## BEGIN Data
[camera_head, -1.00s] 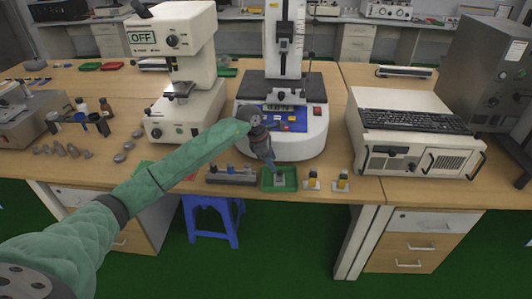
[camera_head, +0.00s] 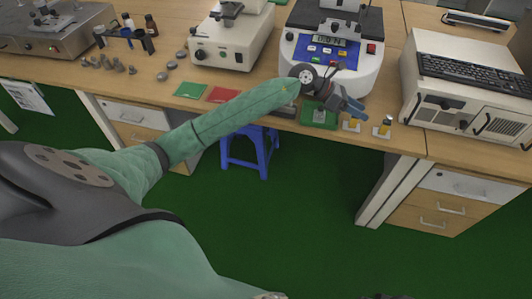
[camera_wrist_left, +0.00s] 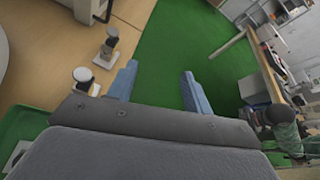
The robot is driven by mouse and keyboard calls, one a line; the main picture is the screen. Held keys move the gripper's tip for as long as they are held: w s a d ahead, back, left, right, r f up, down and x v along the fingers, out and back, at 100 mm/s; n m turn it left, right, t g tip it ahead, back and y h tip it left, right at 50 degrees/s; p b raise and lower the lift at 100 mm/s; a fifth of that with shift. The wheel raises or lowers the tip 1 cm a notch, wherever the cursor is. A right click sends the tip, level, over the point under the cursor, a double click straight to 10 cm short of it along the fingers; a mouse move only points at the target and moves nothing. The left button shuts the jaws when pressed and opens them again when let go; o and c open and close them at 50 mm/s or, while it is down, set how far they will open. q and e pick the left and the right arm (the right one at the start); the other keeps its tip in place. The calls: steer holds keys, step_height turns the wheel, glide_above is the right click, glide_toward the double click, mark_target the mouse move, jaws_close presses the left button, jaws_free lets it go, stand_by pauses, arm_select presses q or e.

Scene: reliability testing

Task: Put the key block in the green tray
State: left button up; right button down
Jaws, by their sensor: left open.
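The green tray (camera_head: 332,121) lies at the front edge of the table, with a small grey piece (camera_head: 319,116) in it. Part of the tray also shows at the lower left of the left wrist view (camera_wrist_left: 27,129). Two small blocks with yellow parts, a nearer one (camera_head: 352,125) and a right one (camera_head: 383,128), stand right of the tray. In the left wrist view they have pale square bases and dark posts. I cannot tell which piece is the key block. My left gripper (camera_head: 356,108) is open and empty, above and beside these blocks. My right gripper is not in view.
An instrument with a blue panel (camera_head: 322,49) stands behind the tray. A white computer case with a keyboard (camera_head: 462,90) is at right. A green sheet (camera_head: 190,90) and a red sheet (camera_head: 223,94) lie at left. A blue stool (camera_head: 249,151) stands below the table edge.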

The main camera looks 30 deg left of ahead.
## END Data
## BEGIN Data
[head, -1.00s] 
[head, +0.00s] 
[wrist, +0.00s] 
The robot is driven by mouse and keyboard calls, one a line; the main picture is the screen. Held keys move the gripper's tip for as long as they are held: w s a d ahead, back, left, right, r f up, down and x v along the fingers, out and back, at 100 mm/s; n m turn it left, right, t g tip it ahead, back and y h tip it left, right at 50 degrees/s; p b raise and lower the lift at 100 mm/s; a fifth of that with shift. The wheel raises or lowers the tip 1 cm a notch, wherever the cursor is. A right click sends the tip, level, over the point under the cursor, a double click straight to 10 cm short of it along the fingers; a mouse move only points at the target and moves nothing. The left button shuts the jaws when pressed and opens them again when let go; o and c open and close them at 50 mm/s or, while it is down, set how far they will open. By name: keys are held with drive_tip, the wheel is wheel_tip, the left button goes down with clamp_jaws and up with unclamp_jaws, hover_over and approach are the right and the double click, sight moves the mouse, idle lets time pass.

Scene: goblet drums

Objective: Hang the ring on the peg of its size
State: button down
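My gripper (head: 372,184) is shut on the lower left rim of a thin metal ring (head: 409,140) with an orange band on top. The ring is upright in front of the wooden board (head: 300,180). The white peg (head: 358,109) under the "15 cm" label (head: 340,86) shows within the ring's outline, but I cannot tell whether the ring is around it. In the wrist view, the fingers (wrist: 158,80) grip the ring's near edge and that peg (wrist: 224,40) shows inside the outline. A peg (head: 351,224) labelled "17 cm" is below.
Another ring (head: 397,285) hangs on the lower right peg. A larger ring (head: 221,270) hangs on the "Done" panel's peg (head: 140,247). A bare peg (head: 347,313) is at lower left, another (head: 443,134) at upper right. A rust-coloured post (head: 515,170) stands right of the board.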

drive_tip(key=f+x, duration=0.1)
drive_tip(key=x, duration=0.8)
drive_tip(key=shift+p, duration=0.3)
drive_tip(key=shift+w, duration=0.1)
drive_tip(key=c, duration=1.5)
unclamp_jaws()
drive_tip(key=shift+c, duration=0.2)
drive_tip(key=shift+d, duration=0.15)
## END Data
## BEGIN Data
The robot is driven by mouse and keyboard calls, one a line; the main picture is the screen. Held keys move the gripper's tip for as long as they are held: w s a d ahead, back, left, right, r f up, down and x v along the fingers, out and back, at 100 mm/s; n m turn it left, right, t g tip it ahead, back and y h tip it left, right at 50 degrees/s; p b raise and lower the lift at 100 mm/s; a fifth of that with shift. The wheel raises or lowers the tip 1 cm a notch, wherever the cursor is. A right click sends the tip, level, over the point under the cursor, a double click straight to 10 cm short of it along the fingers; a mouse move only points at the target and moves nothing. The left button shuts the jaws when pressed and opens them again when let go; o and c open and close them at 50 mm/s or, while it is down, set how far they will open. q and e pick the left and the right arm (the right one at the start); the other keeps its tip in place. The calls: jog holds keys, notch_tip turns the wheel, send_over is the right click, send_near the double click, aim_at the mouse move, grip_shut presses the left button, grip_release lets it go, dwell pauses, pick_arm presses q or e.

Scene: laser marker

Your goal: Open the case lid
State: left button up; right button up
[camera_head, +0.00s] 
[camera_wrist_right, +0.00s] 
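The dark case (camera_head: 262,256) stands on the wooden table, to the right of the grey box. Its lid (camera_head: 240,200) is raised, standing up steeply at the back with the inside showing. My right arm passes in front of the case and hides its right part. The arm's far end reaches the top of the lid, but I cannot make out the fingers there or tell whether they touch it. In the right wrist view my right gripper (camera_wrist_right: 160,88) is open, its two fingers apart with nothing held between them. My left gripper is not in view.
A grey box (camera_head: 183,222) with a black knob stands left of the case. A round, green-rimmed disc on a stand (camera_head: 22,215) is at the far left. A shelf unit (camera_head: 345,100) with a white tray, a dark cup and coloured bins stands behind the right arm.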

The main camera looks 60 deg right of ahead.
## END Data
### Aim of the task
Copy and report every line where the word "looks" is present.

### Answer to this exercise
The main camera looks 30 deg left of ahead.
The main camera looks 60 deg right of ahead.

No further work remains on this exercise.